Because of laziness, a chain of operations can be fused into just one. For example, if you do two additions, only one kernel is generated:
from tinygrad import Tensor
a = Tensor.empty(4, 4)
b = a + 4
c = b + 3
c.realize()
Run it with DEBUG=4 python script.py
, you see that this is the generated kernel:
#define INFINITY (__int_as_float(0x7f800000))
#define NAN (__int_as_float(0x7fffffff))
extern "C" __global__ void __launch_bounds__(4) E_4_4(float* data0, float* data1) {
int lidx0 = threadIdx.x; /* 4 */
int alu0 = (lidx0<<2);
float4 val0 = *((float4*)((data1+alu0)));
*((float4*)((data0+alu0))) = make_float4((val0.x+7.0f),(val0.y+7.0f),(val0.z+7.0f),(val0.w+7.0f));
}
Sometimes we may not want this behaviour. There are two options, first is force realizing the intermediate one:
from tinygrad import Tensor
a = Tensor.empty(4, 4)
b = a + 4
b.realize()
c = b + 3
c.realize()
Would give you two kernels:
extern "C" __global__ void __launch_bounds__(4) E_4_4(float* data0, float* data1) {
int lidx0 = threadIdx.x; /* 4 */
int alu0 = (lidx0<<2);
float4 val0 = *((float4*)((data1+alu0)));
*((float4*)((data0+alu0))) = make_float4((val0.x+4.0f),(val0.y+4.0f),(val0.z+4.0f),(val0.w+4.0f));
}
extern "C" __global__ void __launch_bounds__(4) E_4_4n1(float* data0, float* data1) {
int lidx0 = threadIdx.x; /* 4 */
int alu0 = (lidx0<<2);
float4 val0 = *((float4*)((data1+alu0)));
*((float4*)((data0+alu0))) = make_float4((val0.x+3.0f),(val0.y+3.0f),(val0.z+3.0f),(val0.w+3.0f));
}
This happens when you actually need the intermediate result, for exampling when printing the loss value and then calling backward on the model.
Sometimes you may not want the intermediate result, but still want the operation to be done in two kernels (for example,
during development to test JIT, which only batches when you have more than 1 kernel, or to satisfy some shape requirement).
That’s when you would call contiguous
.
from tinygrad import Tensor
a = Tensor.empty(4, 4)
b = a + 4
b = b.contiguous()
c = b + 3
c.realize()
If you run it with DEBUG=4
, you should see the same output as if you had called .realize()
on b
.
Contiguous op works similar to that of pytorch, where a new tensor is created and have its content laid out linearly in memory.
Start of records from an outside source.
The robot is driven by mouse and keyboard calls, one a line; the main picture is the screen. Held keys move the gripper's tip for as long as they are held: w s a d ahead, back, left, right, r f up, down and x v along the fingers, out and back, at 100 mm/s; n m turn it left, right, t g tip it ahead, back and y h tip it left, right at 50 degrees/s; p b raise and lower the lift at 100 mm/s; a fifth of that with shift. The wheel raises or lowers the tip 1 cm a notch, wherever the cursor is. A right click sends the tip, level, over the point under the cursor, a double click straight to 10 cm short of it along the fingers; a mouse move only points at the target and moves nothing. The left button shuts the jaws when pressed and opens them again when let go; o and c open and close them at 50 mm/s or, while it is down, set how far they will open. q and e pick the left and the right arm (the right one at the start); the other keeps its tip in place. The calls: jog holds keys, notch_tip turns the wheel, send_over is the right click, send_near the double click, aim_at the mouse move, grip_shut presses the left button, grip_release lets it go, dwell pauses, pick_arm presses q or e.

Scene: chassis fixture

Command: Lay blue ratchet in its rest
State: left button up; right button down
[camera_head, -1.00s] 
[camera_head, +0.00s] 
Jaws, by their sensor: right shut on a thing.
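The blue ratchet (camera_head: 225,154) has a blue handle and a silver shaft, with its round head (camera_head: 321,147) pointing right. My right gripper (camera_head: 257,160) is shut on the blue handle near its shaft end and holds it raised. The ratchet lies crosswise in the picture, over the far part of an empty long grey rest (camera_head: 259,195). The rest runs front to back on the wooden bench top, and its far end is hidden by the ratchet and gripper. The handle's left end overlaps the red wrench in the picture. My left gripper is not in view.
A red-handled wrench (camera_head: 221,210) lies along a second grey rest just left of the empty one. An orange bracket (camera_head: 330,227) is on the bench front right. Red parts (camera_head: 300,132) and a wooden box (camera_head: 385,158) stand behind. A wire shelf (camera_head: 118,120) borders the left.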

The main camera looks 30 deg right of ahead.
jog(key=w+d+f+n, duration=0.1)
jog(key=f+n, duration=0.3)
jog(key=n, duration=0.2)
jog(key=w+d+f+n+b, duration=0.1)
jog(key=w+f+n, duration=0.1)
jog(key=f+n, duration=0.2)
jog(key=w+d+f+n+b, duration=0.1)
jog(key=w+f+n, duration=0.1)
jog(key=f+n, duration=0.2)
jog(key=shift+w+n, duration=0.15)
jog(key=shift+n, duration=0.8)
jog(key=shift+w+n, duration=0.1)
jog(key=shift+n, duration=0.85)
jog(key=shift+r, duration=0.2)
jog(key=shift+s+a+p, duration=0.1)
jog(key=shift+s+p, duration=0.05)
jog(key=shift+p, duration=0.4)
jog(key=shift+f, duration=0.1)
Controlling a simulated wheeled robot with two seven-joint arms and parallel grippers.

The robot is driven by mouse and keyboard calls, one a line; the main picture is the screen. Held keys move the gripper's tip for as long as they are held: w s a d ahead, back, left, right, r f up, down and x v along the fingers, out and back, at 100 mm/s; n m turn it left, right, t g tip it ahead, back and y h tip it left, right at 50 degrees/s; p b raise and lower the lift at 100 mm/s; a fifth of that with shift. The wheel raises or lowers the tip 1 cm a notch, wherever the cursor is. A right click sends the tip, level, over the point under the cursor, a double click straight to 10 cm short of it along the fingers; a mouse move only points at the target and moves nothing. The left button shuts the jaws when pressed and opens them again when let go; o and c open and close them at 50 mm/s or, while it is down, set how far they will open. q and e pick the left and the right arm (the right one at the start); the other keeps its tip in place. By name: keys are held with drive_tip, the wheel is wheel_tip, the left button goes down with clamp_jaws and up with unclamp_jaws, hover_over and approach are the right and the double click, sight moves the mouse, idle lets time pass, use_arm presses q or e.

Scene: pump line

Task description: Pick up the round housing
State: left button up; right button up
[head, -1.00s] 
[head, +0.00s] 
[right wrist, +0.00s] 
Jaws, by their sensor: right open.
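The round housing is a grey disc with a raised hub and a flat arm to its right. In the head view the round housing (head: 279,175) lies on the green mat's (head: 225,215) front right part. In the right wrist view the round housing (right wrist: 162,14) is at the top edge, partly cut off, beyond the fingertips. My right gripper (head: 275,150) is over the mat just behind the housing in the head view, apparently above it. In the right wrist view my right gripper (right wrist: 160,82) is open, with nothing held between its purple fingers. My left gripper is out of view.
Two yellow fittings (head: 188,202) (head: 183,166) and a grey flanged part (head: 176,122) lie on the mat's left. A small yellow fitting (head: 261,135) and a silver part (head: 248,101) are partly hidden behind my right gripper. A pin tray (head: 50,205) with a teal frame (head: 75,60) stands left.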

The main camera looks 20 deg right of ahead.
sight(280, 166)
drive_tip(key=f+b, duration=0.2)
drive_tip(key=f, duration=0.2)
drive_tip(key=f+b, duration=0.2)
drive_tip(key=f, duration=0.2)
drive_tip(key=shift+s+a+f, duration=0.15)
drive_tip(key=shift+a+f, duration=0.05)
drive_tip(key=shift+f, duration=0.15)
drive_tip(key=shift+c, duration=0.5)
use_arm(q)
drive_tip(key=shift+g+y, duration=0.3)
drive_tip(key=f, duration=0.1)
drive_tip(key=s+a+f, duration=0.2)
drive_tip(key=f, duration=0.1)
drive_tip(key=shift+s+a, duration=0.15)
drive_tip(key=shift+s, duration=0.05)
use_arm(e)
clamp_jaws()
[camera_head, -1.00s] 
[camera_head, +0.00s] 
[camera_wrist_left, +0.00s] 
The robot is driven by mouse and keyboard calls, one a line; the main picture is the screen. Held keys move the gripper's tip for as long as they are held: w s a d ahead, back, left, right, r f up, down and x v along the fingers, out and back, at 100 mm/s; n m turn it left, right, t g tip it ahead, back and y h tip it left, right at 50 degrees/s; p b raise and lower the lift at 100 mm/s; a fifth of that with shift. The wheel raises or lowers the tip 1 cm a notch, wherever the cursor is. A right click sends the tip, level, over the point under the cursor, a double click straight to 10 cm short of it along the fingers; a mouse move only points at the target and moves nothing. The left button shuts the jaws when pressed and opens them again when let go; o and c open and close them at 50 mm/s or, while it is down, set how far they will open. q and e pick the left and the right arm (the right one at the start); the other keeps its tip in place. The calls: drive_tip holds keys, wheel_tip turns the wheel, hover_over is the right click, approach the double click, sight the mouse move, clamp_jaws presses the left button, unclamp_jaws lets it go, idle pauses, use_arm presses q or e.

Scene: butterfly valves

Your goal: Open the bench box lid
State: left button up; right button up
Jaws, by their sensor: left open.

Unlike pytorch however, this new memory isn’t allocated immediately. It does return a new Tensor instance, but it’s done in the same way like any other operations (addition, multiply, reshape, etc.), where a new UOp is added to the AST tree.
In this case, it adds an Ops.CONTIGUOUS
on the UOp AST tree. If we run the script with VIZ=1
, we can see how c is represented:
See the contiguous node? That’s all there is to the Op per se.
When this AST is lowered and turned into executable kernels, Ops.CONTIGUOUS
acts as a breakpoint, such that the tree
will be split into two. In the scheduler source code, we can see this
line
do_realize = PatternMatcher([
# always realize sinked ops
(UPat(Ops.SINK, name="sink"), sink_outputs),
# always realize meta ops
(UPatScheduled({Ops.ASSIGN, Ops.CONTIGUOUS, *GroupOp.Meta}), realize),
See the last line, where a pattern matcher would match Ops.CONTIGUOUS
, and call the realize
function?
def realize(ctx:ScheduleContext, b:UOp, to_store:UOp, **kwargs) -> None: ctx.realizes[b] = to_store
What realize
does is add the node to a dictionary for later use.
Then in another function,
we see that if the node is in the realizes
dict, it will be splitted into two entries - one
STORE, and one LOAD:
def store_or_fuse(ctx:ScheduleContext, b:UOp, x:UOp, st:UOp):
if (m:=ctx.tensor_uops[b][0].metadata) is not None: ctx.ops_metadata[x] = m
if b not in ctx.realizes: return x # collapse BUFFER
ctx.realizes[b] = UOp.store(b, ShapeTracker.from_shape(st.shape).to_uop(), x)
return UOp(Ops.LOAD, x.dtype, (b, unwrap(st.st).to_uop()))
That’s the reason we end up having two kernels!